“This idea that the Middle East is really backwards, I really want to erase that,” says Tina. “And also, that we’re all extremists that have no space for other people’s ideas.” An Iranian-Canadian now living in Qatar, Tina’s possessed of a bright smile and a wardrobe including slim jeans and D&G t-shirts. She appreciates the education and benefits she’s had in this wealthy Arab emirate, even if, as she puts it, “culturally, it could be more diverse.” Now, she’s ready to see the world—and help to edify it as well.
Tina gets her chance when she’s selected for Qatar’s first-ever high school debate team, part of an initiative by the Queen to move this wealthy Gulf emirate from an oil-based economy to “an advanced knowledge-based society.” As Liz Mermin’s fascinating documentary Team Qatar begins, the team is preparing to participate in the 2008 World Championships in DC, even though they have never debated competitively before.

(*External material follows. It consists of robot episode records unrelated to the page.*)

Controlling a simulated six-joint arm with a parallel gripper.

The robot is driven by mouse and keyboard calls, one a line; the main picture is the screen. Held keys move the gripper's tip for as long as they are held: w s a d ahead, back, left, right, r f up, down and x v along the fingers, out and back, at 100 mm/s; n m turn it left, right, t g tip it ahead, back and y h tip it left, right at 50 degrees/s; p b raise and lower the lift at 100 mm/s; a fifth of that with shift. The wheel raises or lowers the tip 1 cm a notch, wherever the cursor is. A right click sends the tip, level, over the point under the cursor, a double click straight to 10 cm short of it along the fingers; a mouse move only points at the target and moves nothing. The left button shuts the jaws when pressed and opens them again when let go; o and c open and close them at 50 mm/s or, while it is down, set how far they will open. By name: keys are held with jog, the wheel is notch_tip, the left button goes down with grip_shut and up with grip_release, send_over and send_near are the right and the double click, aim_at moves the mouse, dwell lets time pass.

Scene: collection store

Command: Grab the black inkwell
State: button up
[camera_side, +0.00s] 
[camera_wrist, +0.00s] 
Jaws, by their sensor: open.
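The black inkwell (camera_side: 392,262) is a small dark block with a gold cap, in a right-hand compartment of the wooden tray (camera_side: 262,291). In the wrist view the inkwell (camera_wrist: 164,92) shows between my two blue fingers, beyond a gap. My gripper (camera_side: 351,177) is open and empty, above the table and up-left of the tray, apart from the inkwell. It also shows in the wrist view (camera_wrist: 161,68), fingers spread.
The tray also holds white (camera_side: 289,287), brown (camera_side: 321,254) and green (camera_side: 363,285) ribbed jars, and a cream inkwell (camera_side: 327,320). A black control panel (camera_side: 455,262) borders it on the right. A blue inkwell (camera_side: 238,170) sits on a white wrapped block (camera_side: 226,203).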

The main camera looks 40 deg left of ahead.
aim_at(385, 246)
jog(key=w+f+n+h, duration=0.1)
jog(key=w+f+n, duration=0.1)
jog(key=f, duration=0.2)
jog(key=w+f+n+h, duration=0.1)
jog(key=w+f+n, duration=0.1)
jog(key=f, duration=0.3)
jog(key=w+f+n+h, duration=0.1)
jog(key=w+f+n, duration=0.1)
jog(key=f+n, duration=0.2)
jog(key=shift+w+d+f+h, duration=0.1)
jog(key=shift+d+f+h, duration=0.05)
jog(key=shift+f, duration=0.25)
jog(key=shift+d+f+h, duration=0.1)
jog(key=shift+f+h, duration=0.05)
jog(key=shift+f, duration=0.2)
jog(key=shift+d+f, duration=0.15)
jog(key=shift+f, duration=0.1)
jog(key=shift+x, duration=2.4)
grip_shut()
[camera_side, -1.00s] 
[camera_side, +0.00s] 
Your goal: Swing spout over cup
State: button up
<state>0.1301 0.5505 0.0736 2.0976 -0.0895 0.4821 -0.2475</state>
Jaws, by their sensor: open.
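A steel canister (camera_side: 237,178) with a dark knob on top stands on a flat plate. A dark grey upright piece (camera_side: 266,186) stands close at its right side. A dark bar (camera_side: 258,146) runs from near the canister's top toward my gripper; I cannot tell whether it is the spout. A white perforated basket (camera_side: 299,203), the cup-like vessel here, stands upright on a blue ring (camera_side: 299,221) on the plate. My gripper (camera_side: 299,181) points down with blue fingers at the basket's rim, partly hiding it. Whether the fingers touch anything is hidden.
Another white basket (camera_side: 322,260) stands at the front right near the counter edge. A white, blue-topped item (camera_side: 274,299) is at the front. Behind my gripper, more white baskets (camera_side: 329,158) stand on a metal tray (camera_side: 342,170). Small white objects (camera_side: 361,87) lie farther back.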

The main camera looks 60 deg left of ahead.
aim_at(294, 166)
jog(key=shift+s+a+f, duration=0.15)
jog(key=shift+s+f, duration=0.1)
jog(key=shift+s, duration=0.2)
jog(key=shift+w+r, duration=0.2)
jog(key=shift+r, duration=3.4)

The film, premiering in abbreviated form as part of PBS’ Global Voices series, follows the team’s education, not only in the rules and conditions of debating, but also in cultural experience. Their coach, 22-year-old Alex Just, former head of the Oxford Union, asserts they need to “broaden their horizons” in order to understand and feel at ease alongside the other debaters—many of whom have been competing and traveling for years. It seems like a good idea, especially when, at film’s start, he’s waiting for his charges to assemble for their first press conference. As journalists shift in their folding chairs, Alex starts calling the no-shows at home, to find out whether they’ve even left. “I’ve worked with a lot of people before,” he says, phone at the ready. “Musharraf, on time, the president of Mongolia, on time. Pierce Brosnan, on time. Er, no, he wasn’t: he was two hours late. ”
He’s only been on screen for two minutes, and already you see that Alex is excellent.
A demanding and encouraging teacher, as well as quite funny, Alex uses most every occasion—good or ill—as an opportunity to broaden those horizons. The camera keeps close on their faces during the presser: Alex—who has been coaching teams for 10 years already—nods enthusiastically as his new contenders answer questions. America is “the dreamland,” says one, “and it’s cool to go there.” Another adds, “I’m curious to see what they say about us, as a Muslim country.” As inexperienced as they may be, the kids are charming too, their obvious intelligence and sense of adventure shaped by their belief that they represent Qatar. Seventeen-year-old Ayesha, who hails from Pakistan and wears a hijab, feels confident: “When I’m playing sports,” she says, “That’s where I’ve learned my competition from.”
The team makes their way from Doha to London, then to New York for a couple of days, before they land in DC. The film achieves an admirable balance between contemplating debate “culture,” which favors decisiveness and fast-talking, and observing the kids’ daily life lessons, which include the same sorts of surprise that might sneak up on everyone. In their “boot camp,” they study and rehearse styles of speaking, learn to present points of information and take on propositions and oppositions (“This house would legalize euthanasia,” or again, “This house would end the war on drugs”). “You want to be winning hearts and minds,” Alex urges, “You want to be the team that people like.” (This would be unlike the team he knows best, the English team, which can be, he says “quite cold.”)
And then they head outside: in London, they tour the Thames and meet a protestor against the war in Iraq, who’s been living in a tent to make his point (“They’re slaughtering the innocents,” he says, “But it’s okay because they’re not us”). Fatima, who is from Iraq, is moved by his effort, but also observes, “You’re far away from there.” A day later, the team is reminded how far away they are from home as they watch a gay pride parade—dancers and feathers and exposed hard abs. On the way back to their hotel, they begin to discuss what it means to be gay (one team member suggests “they” can’t help it because they’re hermaphrodites).
The team members find themselves subjected to other sorts of ignorance when they travel to New York: the Americans have trouble spelling their names and spend extra time checking into 15-year-old Vartan’s identity, because he has a Syrian passport. “This is why,” Ayesha notes, “Are You Smarter Than a Fifth Grader? is very popular here.”
By the time they arrive in DC and the film delivers the expected competition montages, you know enough about Team Qatar that it matters how each member does. Supportive of one another, anxious and eager, they perform as a group and as individuals. Alex watches from the audience, nodding vigorously, clapping and gesturing, as invested as can be. Win or lose, he tells them after each debate how well they’ve done. Even if they have doubts, his debaters believe him. And you do too.